Iran protests spread overnight. Protests over fuel price hike spread to at least 75 cities. Young people faced off the clerical regime’s suppressive forces in various cities into the night. The Iranian regime has mobilized the State Security Force (SSF), the Revolutionary Guards Corps (IRGC), the paramilitary IRGC Bassij, Intelligence Ministry (MOIS) forces and plainclothes agents.
Sunday morning, November 17, 2019, the mullahs’ supreme leader Ali Khamenei personally weighed in and called the protesters, “villains.” He instructed “officials in charge of maintaining security” to “carry out their line of duties.” (Khamenei.ir website, November 17, 2019)
The clerical regime shut down the internet across Iran to prevent spread of the news and images of the protests and the regime’s crackdown on protesters.
The expeditious spread of Iran uprising forced the state and media to acknowledge the protests, and even the role of women in them, although they tried to minimize their dimensions.

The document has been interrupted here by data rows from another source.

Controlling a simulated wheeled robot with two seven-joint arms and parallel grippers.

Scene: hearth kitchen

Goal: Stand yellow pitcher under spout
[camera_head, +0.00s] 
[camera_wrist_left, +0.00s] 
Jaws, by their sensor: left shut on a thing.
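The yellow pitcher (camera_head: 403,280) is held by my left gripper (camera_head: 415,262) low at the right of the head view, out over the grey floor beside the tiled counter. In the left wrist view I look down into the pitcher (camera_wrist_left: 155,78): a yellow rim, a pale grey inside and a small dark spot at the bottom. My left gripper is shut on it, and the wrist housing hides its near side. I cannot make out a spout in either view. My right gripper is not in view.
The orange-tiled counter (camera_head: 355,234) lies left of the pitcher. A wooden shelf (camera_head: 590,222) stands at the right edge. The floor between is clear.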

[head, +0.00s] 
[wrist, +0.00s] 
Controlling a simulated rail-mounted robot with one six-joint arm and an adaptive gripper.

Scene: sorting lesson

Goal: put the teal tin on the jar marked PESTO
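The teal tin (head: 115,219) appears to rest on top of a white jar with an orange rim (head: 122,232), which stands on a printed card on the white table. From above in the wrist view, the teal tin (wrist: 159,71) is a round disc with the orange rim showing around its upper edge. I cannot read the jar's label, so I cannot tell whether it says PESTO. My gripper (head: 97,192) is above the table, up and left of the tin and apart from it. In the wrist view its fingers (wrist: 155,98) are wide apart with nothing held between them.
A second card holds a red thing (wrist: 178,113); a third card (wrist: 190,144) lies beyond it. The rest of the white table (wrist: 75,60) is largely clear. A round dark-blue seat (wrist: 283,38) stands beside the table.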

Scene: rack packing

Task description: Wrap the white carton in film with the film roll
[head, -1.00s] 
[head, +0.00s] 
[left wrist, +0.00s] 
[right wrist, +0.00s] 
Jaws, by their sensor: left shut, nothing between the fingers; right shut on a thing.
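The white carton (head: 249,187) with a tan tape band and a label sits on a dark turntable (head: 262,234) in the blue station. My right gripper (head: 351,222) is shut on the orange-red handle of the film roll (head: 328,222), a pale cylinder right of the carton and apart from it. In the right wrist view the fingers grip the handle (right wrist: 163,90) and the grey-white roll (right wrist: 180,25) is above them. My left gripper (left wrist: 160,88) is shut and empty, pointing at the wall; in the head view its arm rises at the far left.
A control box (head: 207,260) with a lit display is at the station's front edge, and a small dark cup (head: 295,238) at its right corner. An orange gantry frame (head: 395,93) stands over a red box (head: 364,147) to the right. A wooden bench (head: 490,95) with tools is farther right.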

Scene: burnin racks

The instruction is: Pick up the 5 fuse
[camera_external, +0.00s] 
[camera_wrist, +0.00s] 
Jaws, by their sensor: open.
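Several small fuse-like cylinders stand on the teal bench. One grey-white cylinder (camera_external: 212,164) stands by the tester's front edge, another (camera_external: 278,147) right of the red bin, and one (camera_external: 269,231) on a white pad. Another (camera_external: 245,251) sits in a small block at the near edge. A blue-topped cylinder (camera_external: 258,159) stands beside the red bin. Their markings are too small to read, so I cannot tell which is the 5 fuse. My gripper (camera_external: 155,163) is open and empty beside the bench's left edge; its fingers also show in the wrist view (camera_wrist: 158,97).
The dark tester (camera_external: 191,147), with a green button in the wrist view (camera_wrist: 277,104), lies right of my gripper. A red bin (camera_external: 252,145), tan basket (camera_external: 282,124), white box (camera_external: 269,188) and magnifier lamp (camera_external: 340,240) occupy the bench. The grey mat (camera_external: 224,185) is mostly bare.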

The state-run Sharq daily newspaper, for example, wrote that the protests over fuel price hike continued since early hours of Saturday in various cities. The daily noted the presence of “masked women among protesters and popular protests.” With regards to the city of Rafsanjan, it wrote, “The leader of these gatherings were two young women and some men who encouraged people to chant and to join the gathering.” (The state-run Sharq daily, November 16, 2019)
So far, three people have died in Behbahan, one in Shiraz, one in Isfahan, one in Khorramshahr, one in Sirjan, and another in Karaj, at least eight persons in total who have been shot to death by repressive agents of the regime.
The Farsi website of Deutsche Welle, wrote about the spread of Iran protests, “Peaceful protests against tripling of the price of fuel escalated to new levels after some protesters were killed. The regime’s approach to the protests was more violent on the second day of the protests… In many cities, the protesters reacted to the violent and harsh treatment of the SSF and plainclothes agents by torching the police stations. For example, they torched a Bassij Base and a bank in Karaj. In Shiraz, protesters set fire to two gas stations and two police vehicles.”